Los Angeles’ late-aughts rap takeover is as much about regional talent as it is about national figures. Blueface has kids across the country grabbing their crotches, but Drakeo has folks previously uninterested in prison reform writing weekly letters to the locked up cold devil. 

But in terms of female rap stars, LA has produced many gifted artists, but few household names. It’s a stark contrast to developments outside of the 9-0 zip codes, where women rappers have never been so front and center. In Houston, Megan Thee Stallion redefined the definition of freak. In Atlanta, City Girls are one of the best rap groups on the planet. From the DMV, Rico Nasty has been a demolition force to every one of Kenny’s beats. There’s Young M.A. and Queen Key, Kamaiyah and NoName, Dej Loaf and cupcaKKe. Cardi B is the popular musician on the planet. I don’t need to continue.

Yet somehow, LA, one of the biggest hubs of rap, hasn’t produced a nationally celebrated female solo rapper since the days of the Lady of Rage and Yo-Yo. That’s about to change with the self-proclaimed Princess of Compton, Azjah, an indomitable and deeply soul rapper whose debut project, Princess Diaries doubles as a coronation. 

Azjah graduated from Paramount High in 2013 and began seriously pursuing a career in music shortly after her life was turned entirely upside down: the moment when her older brother was locked up for consecutive life sentences, After several years of transformation from a talented freestyler to an artful songwriter, Azjah released her first breakthrough 2017’s “The Warm Up,” which racked up roughly 100,000 streams between YouTube and SoundCloud.

From “The Warm Up’s” first moments, Azjah’s intent as a rapper is clarion: “He snitched on my brother/ He ain’t wanna do no months,” she half-sings, rocking a “Free Cholo Keep the Best” red t-shirt in the video, an homage to her brother and his nickname. “I ain’t no killa but I swear you pushin’ me/ A sweet n***a, you softer than a pussy.”

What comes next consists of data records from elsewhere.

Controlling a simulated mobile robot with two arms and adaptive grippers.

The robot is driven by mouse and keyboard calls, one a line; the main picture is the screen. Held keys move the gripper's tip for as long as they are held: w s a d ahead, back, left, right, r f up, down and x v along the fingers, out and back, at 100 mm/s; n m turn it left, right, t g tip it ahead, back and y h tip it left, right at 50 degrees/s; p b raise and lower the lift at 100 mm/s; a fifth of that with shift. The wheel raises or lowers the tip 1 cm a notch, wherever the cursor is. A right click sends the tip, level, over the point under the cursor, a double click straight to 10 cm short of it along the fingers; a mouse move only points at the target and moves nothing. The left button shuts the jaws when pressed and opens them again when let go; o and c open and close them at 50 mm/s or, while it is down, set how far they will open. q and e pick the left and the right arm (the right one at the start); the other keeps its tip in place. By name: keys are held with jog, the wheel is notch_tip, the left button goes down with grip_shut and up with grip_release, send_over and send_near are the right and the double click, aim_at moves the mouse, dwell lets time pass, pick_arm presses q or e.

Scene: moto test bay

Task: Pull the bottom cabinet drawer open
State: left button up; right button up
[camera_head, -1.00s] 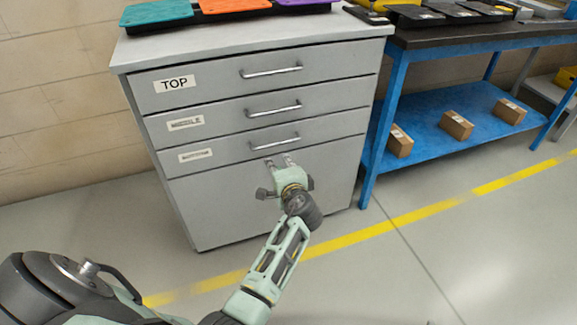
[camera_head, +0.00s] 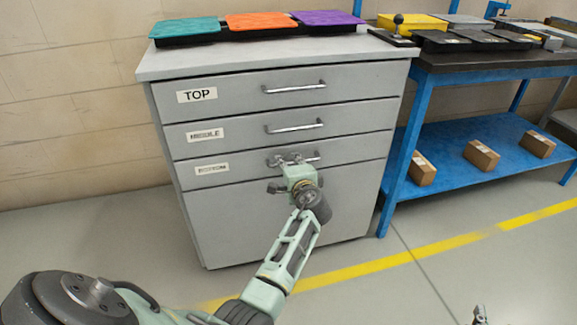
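The grey cabinet (camera_head: 265,215) has three handled drawers labelled TOP, MIDDLE and BOTTOM. The bottom drawer (camera_head: 240,168) is closed, its front level with the cabinet face. My left gripper (camera_head: 290,160) is at the bottom drawer's handle (camera_head: 314,158), its two fingers apart and overlapping the bar in the picture. The fingers hide part of the handle, and I cannot tell whether they touch it. A small piece at the lower right edge looks like the tip of my right gripper (camera_head: 480,315); the rest is out of frame.
Teal (camera_head: 184,28), orange (camera_head: 261,21) and purple (camera_head: 327,17) trays lie on the cabinet. A blue workbench (camera_head: 417,100) with boxes on its lower shelf stands close at the right. The floor in front is clear, with a yellow line (camera_head: 370,267).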

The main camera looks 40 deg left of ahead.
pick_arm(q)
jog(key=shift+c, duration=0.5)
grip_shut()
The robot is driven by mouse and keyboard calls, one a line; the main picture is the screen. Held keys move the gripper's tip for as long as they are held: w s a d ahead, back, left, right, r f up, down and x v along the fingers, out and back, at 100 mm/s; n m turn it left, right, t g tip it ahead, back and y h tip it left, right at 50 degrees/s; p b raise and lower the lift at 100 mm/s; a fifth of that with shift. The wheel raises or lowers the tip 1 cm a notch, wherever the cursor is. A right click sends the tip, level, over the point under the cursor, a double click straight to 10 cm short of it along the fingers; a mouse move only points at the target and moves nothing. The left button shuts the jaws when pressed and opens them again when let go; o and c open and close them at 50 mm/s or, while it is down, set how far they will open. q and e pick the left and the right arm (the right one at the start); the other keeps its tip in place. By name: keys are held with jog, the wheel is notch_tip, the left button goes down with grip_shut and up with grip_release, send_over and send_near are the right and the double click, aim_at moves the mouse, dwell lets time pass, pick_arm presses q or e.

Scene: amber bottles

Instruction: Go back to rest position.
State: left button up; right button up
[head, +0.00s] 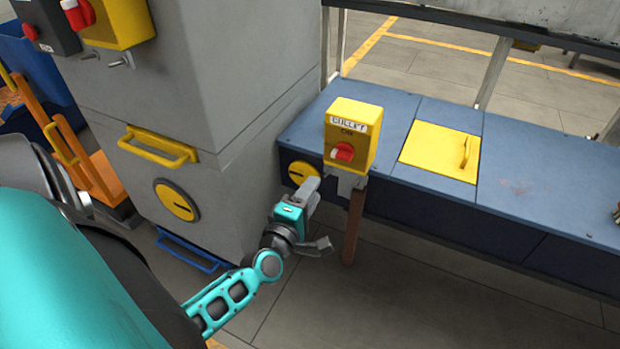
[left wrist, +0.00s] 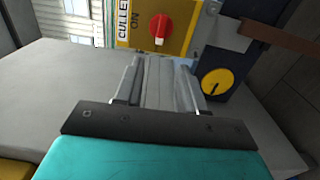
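My left gripper (head: 322,214) is in front of the blue bench, below and left of a yellow switch box (head: 361,120). The box carries a "CULLET ON" label and a red knob (head: 343,152). My right gripper is in neither view.
A grey cabinet (head: 235,85) with a yellow handle (head: 158,147) stands left of my gripper. The blue bench (head: 550,190) with a yellow hatch (head: 430,150) extends right. A brown post (head: 354,228) stands under the box. The floor in front is clear.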

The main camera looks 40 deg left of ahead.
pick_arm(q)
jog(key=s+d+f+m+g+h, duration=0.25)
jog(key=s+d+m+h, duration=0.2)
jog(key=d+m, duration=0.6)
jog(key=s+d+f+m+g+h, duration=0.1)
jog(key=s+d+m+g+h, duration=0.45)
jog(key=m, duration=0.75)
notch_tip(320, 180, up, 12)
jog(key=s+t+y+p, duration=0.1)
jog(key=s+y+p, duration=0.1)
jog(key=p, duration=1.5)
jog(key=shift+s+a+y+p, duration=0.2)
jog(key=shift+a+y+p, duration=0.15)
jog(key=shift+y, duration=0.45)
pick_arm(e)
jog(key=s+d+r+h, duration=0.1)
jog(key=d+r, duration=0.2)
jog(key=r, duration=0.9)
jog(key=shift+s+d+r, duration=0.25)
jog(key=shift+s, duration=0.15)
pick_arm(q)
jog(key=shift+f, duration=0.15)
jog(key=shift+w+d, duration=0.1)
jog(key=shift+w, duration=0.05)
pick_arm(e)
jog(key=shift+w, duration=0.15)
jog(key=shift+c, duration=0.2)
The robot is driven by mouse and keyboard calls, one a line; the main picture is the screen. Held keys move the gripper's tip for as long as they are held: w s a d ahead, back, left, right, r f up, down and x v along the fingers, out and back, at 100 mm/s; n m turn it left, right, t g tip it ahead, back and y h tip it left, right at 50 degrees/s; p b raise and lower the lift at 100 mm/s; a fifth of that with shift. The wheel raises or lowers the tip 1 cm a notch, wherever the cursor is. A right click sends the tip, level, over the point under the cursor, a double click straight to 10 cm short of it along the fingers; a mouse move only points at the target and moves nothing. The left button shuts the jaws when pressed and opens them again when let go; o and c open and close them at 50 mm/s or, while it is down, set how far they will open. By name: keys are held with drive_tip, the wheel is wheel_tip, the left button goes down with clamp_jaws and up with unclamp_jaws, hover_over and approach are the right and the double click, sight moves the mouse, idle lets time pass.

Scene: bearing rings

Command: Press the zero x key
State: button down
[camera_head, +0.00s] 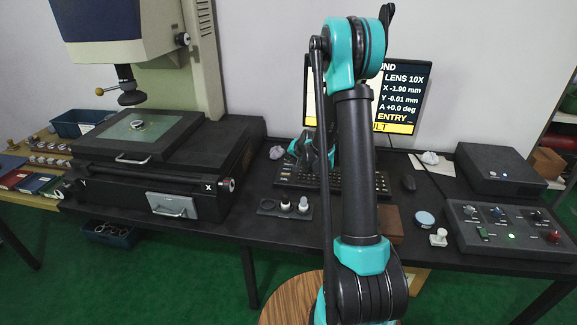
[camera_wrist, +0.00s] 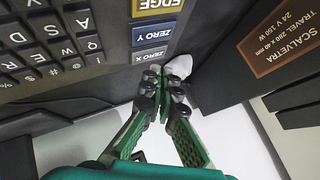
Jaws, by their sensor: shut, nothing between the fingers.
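In the head view the keyboard (camera_head: 354,184) lies under the screen, partly hidden by my arm. The screen (camera_head: 408,88) reads X -1.90 mm, Y -0.01 mm, and ENTRY.
A large measuring machine (camera_head: 150,190) stands left of the keyboard, its dark side with a brown label (camera_wrist: 285,35) close to my gripper. Crumpled white paper (camera_wrist: 179,67) lies beside the fingertips.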

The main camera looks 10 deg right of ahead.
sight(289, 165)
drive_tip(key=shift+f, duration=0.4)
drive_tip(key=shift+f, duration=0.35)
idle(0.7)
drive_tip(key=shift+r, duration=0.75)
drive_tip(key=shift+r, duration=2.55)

Azjah’s voice has a lilt to it, wavy and embracing but absolutely killer when she’s coming for someone’s head. With the momentum of that single, the emcee rocking Compton’s finest braids pushes her voice further and into more interesting territory on Princess Diaries. And while her brother’s incarceration still informs the album, Azjah begins to find her footing outside of this shape-shifting event.

On “Calabasas” she croons in a half-time flow over a low-riding, bass heavy beat, promising houses for her family and to come after anyone that doubts her. Calabasas is a fantasy, the yardstick by which Azjah will know she’s made it. “Ride For Me” plays with electro-synths straight out of mid-2000s Atlanta, and Azjah sings about the dudes that have abandoned her—probably because she can out rap them in her sleep.

Princess Diaries’ emotional fulcrum, though, is “Testimony,” an auto-tuned flashback that finds Azjah spelling out every single thing she’s had to beat to get to this point. “Man, the streets got cold on me,” she sings. Everyone’s disappeared. There’s a desperation in her voice that doesn’t relent, but it’s outweighed by her rise.

She came from the dirt, but Azjah turns her testimony from one of loss to a retrospective 20 years from now, after the come up, when she’s on top of the world — which judging from the strength of this project should be very soon.